Banjir Akan Senantiasa Datang ke Cirebon
Pada Januari 1995, harian Kompas menurunkan laporan banjir di sejumlah daerah di Pulau Jawa, termasuk Kabupaten Cirebon, dengan tajuk ”Banjir Akan Senantiasa Datang”. Lebih dari 23 tahun berlalu, laporan itu masih relevan di Cirebon.
Muslimah (55) terpaksa melintasi banjir setinggi 1 meter siang itu, Senin (12/3/2018). Ia harus berkumpul bersama empat anggota keluarganya yang sudah mengungsi ke rumah tetangga di Desa Wanakaya, Kecamatan Gunung Jati, Cirebon.
Tangannya gemetar membawa semangkok nasi putih dan telur. Badannya menggigil termakan dinginnya banjir. Perlahan ia berjalan, takut terjebak di selokan sempit seukuran kakinya.
Jalan desa siang itu lebih tampak seperti sungai berwarna coklat. Beberapa tetangganya masih bertahan di rumah, bahkan di atas motor. Sebagian besar rumah di sana telah ditinggikan beberapa sentimeter. Pohon pisang dan karung berisi pasir disimpan di depan pintu rumah untuk menghalau air masuk.
Namun, itu sia-sia. Ribuan rumah terendam sejak Sabtu (10/3) malam hingga lebih dari 120 sentimeter. Bagi Muslimah, ini banjir terparah selama puluhan tahun menetap di Wanakaya. Namun, banjir tersebut bukan yang pertama. Sejak Januari 2018, sudah empat kali ia kebanjiran. Padahal, selama 2017 banjir hanya tiga kali menerjang rumahnya.

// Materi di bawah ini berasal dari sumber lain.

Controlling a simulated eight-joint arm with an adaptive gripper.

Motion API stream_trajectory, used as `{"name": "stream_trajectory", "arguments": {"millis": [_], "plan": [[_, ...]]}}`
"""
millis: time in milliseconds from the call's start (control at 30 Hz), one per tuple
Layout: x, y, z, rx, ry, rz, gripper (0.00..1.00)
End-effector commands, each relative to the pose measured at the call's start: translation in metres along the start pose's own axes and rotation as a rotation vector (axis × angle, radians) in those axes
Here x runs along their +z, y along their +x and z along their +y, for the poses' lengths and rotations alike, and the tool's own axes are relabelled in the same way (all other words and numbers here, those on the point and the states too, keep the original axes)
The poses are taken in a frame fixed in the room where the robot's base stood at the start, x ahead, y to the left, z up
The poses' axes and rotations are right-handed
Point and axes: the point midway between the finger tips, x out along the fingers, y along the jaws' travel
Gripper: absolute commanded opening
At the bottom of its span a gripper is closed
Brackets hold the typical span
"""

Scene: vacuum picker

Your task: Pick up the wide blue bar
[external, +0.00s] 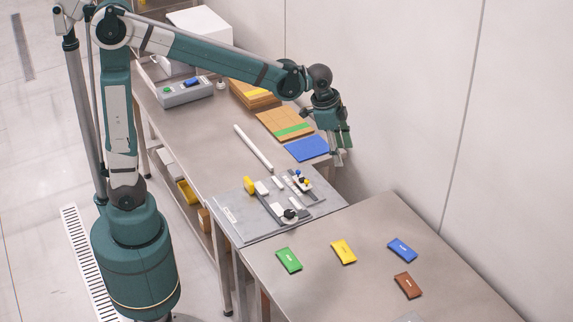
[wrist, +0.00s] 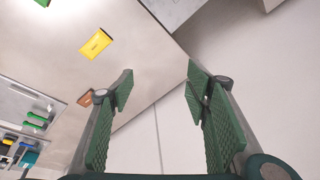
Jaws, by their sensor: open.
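The blue bar (external: 402,249) lies flat on the near metal table, toward its right side and close to the wall. I cannot make it out in the wrist view. My gripper (external: 343,155) is up beside the wall, above the far table's right edge and well apart from the blue bar. In the wrist view my gripper (wrist: 158,78) shows two green padded fingers spread wide with nothing between them.
Green (external: 289,260), yellow (external: 344,251) and brown (external: 407,285) bars lie near the blue one; the yellow bar (wrist: 96,43) also shows in the wrist view. A grey fixture board (external: 240,222) and a blue sheet (external: 307,148) lie on the far table.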

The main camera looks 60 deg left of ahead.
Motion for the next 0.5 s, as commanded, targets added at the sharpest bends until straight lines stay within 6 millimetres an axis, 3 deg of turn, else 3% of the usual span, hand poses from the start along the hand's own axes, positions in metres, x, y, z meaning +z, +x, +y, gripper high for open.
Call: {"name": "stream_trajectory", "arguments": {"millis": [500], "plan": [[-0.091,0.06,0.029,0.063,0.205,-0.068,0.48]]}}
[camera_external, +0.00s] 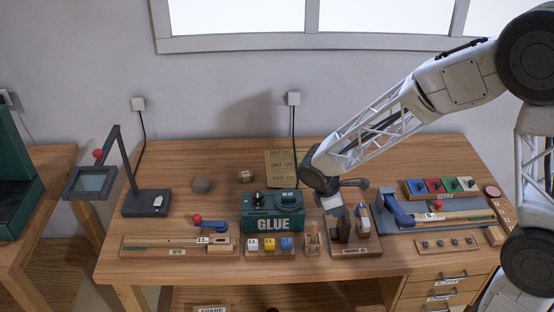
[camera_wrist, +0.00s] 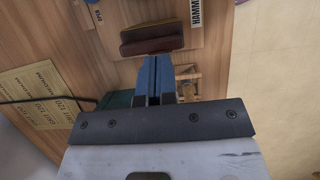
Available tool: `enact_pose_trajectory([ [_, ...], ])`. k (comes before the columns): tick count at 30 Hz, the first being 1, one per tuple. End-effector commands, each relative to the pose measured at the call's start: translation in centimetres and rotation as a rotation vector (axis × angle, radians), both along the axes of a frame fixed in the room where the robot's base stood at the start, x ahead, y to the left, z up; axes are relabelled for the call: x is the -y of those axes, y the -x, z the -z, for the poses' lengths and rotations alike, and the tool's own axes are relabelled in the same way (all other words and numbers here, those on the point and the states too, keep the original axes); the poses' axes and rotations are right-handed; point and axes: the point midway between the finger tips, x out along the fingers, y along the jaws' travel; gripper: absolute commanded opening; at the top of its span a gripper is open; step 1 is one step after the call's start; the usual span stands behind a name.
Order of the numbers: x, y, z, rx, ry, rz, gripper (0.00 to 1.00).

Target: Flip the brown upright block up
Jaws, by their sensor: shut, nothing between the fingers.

Solihin (40), warga lainnya, harus meninggalkan pekerjaan sebagai tukang parkir selama dua hari. Rumahnya kebanjiran. Entah sudah berapa kali ia tak bekerja karena banjir. Yang jelas, ia merugi. Tidak bekerja berarti tidak ada uang.
Wanakaya merupakan salah satu dari 33 desa dari 11 kecamatan di Cirebon yang terendam banjir sejak Sabtu. Gunung Jati menjadi daerah terdampak paling parah dengan 11 desa kebanjiran. Kecamatan lain ialah Ciledug, Pasaleman, Ciwaringin, dan Susukan.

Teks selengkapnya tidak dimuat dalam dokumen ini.